To this the Rambam explains that David was not simply asking G-d for a freebie, that G-d magically perform his personal growth for him. Rather, he was asking that his sins not interfere with his own ability to improve. Do not let my sins take away my clarity of perception, giving me a clouded, impure heart. Do not harden my heart on account of my faults, making it impossible for me to return to the upright path.

One point which becomes clear from David’s prayers is that this hardening of the heart is not limited to the most heinous of sinners. Although as we saw earlier G-d only removes the free will of the worst among us — which King David was most certainly not, the same phenomenon can occur even to the righteous in a much more subtle manner. G-d was not about to actively remove David’s ability to repent, but his sins might have very slightly clouded his ability to correctly understand himself. They may have dulled him to his faults or biased him in favor of his current behavior. Once we can no longer be objective about ourselves, it is extremely hard to recognize our flaws and improve. David prayed and prayed again that G-d never remove his aptitude for true introspection.

The Talmud (Brachos 10a) records the following incident. There were certain ruffians who lived in Rabbi Meir’s neighborhood and who caused him much aggravation. R. Meir could no longer tolerate them and began praying to G-d that they die. His wife, the well-known scholar Beruriah (quoted several times in Talmudic literature), criticized him. Rather than pray that they die, why not pray that they repent? In fact, Psalms 104:35 states, “May sins cease from the earth, and the wicked will be no longer.” The verse does not state that sinners (“chotim”) should cease, but sins (“chata’im”) should cease. R. Meir heeded his wife’s advice, prayed that they repent, and so they did.

The episode is heartwarming, not least because it’s an excellent example of Beruriah’s ability to apply the feminine touch to rabbinical scholarship, to very positive effect. But there are some basic problems with it. First of all, Beruriah’s main point is not correct. It is quite clear throughout Psalms that “chata’im”, though technically translated as “sins”, is used to refer to sinners. As my teacher R. Moshe Eisemann pointed out, one need not go farther than 1:1 — “…and in the way of sinners (‘chata’im’) he did not stand…” — for evidence of this.

Second of all, how can one person pray that another one repent? If I pray to G-d for such, does it mean G-d will control the other person’s mind and make him repent? But doesn’t that fly in the face of free will — the subject of the last two chapters of the Rambam?

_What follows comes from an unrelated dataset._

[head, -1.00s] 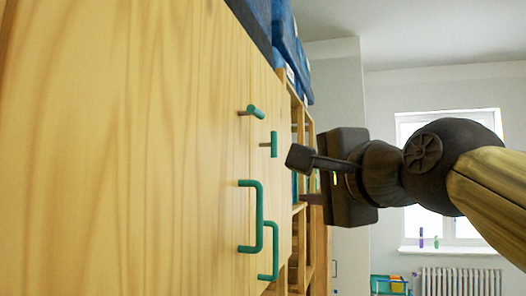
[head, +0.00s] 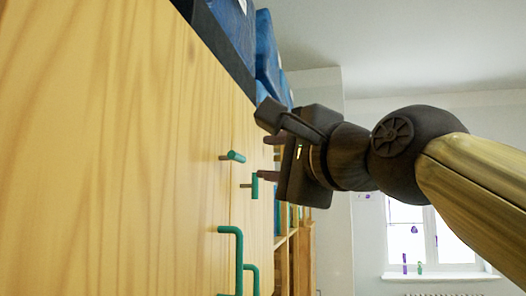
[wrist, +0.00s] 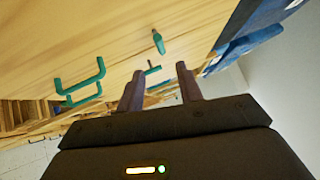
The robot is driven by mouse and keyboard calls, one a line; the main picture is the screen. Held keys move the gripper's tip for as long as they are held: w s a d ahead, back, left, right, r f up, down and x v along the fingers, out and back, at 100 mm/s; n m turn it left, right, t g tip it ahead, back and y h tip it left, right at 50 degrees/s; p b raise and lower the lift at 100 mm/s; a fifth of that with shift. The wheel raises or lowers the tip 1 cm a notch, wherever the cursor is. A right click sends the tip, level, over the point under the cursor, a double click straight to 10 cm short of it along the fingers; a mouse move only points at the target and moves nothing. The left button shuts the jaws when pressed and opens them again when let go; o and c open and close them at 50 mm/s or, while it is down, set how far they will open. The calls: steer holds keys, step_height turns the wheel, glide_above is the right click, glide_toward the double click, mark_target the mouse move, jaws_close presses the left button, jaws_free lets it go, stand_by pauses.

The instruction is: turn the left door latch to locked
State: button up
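The left door latch (head: 236,156) is a small green bar on a short stem, lying roughly sideways on the nearer wooden door (head: 130,170). It also shows in the wrist view (wrist: 158,42). A second green latch (head: 255,186), on the farther door, stands upright; in the wrist view (wrist: 152,70) it appears between the fingertips, beyond them. My gripper (head: 266,157) is open and empty, its fingers pointing at the cabinet front. It is just right of the left latch in the head view and appears apart from both latches. Its open fingers show in the wrist view (wrist: 160,75).
Two green door handles, the nearer (head: 238,262) and the farther (head: 253,280), stick out below the latches. Blue boxes (head: 268,55) sit on top of the cabinet. Open wooden shelves (head: 295,245) lie beyond it. Space right of the cabinet front is free.

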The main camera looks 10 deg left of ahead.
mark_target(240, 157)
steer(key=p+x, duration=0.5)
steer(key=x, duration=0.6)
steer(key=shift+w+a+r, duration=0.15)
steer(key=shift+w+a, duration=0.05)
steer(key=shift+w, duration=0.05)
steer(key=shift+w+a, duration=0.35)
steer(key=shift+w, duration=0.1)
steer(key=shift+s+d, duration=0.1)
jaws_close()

As we know, G-d does not make us be good or bad; it is up to us: it depends how we exercise our own free will. This is the entire principle of free will which the Rambam spent so much time expounding upon. Yet now we have the Talmud telling us that R. Meir prayed that some local thugs repent and it succeeded? Does sincere prayer annul the entire principle of free will?

My teacher R. Yochanan Zweig offered the following answer. No, we cannot pray that G-d change someone else’s mind or force him to improve. But G-d can do one thing — and it takes us right back to the Talmud’s ambiguous use of the word “sin/sinner”.

In a bit of a simplification, we can distinguish between two types of sinners — those who are okay people who merely slip, and those who really become the sins that they do. Most of us sin more than we’d like, but that is not who we are. We are good people — honestly; we just sometimes act in ways inconsistent with our values, with the way we know we should and deep down wish we would behave

There are other people, however, for whom sin has become such a way of life that it becomes who they are. They are not just good people who slip; they are sinners through and through. Sin has become their essence. Such people Psalms refers to as “sins”. When a person’s bad behavior becomes him, he can be described as the bad behavior itself. Thus, such people are “sins” (“chata’im”), not merely “sinners” (“chotim”). They are not people who do sins, but people who are the sins that they do.

And these are the type of people King David berates in Psalms — not good people who engage in bad behavior, but people who become their bad behavior. Such people are walking sins, evil incarnate. And they must be shunned, ostracized, castigated, and ultimately destroyed. David uses the word “sins” to refer to “sinners” — but only when those sinners really are sins themselves.

This is what Beruriah meant when she criticized her husband. David only meant real sinners should be destroyed. And is that really the case with those “garden variety” troublemakers in their neighborhood? Are they really evil incarnate? Or are they just a bunch of good-for-nothings who spent their lives hanging out, who never really matured enough to think about life. Maybe they had lousy, abusive upbringings. Perhaps they have been using the street as a refuge from life, as a way to pass the time without ever really having to come to grips with who they have become.

And if that is the case, which Beruriah, better than her husband, rightly sensed, R. Meir can pray for them. Of course, he cannot pray that G-d make them repent: that is up to them and their own free will. But he can pray for one thing — that they perceive themselves properly. Just as King David prayed so often that his sins not cloud his perception of right and wrong, R. Meir could pray that the local toughs see themselves for who they really are. Let them not be fooled into thinking they are sins incarnate — as R. Meir almost did. Let them recognize that they are really human beings, possessing beautiful souls, who have just allowed themselves to be drawn in the wrong direction, who just never really stopped to think who they are and how great they can be. And once G-d grants them that gift of self-perception, once they recognize the beauty of their inner souls, they can so easily take control and start anew.

This is one of the great lessons which emerges from the Rambam this week. We cannot pray that G-d do all our hard work for us. But we can pray to Him for clarity. Let us see ourselves for who we really are. Most of what holds us back in life is not wickedness but plain old low self-esteem. We lack the ability to recognize our greatness and our potential for growth. We become accustomed to our flaws. We do not see ourselves as people capable of change, of doing great things. And this, like the vast, vast majority of all our shortcomings, are only in our mind. With only the briefest flash of heavenly inspiration, of true self-knowledge, we are capable of worlds of growth, of becoming the people who we know deep down we really can be.